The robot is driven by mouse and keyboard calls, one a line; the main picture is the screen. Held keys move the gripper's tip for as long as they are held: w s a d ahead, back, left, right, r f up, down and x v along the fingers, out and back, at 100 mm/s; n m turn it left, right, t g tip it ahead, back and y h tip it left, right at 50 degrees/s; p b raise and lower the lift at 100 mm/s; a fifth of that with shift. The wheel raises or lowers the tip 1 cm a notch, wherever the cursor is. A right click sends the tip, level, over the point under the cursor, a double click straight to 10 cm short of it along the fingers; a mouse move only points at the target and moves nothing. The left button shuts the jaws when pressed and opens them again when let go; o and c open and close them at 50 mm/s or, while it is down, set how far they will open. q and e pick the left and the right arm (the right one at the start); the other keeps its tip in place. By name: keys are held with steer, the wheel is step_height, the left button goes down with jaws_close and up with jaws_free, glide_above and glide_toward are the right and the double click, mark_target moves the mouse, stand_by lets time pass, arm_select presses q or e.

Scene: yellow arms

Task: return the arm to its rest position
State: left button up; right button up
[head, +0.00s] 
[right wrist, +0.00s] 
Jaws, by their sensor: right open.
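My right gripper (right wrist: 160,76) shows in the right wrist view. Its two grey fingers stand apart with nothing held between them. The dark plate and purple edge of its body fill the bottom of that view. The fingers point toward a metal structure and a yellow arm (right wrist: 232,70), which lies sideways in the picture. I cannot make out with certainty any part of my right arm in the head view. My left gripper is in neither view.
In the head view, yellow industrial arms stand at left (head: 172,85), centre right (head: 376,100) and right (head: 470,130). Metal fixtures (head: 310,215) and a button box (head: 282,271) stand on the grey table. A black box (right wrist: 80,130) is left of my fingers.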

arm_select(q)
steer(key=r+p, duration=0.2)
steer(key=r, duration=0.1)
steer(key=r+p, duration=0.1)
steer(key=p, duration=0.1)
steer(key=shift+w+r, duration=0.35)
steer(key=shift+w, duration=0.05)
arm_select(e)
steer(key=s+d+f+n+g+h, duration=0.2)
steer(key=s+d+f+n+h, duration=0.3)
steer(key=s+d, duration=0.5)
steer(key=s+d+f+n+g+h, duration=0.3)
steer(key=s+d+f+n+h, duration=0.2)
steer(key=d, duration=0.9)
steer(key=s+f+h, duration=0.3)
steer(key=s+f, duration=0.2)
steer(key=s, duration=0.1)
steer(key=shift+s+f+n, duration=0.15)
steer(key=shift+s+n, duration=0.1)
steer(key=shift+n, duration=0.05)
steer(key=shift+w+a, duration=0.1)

-----

#### Exercise aim
From the line with "Scene: yellow arms" through the line with "[right wrist, +0.00s]", repeat every line exactly, both ends included, and nothing outside that range.

#### Answer in full
Scene: yellow arms

Task: return the arm to its rest position
State: left button up; right button up
[head, +0.00s] 
[right wrist, +0.00s] 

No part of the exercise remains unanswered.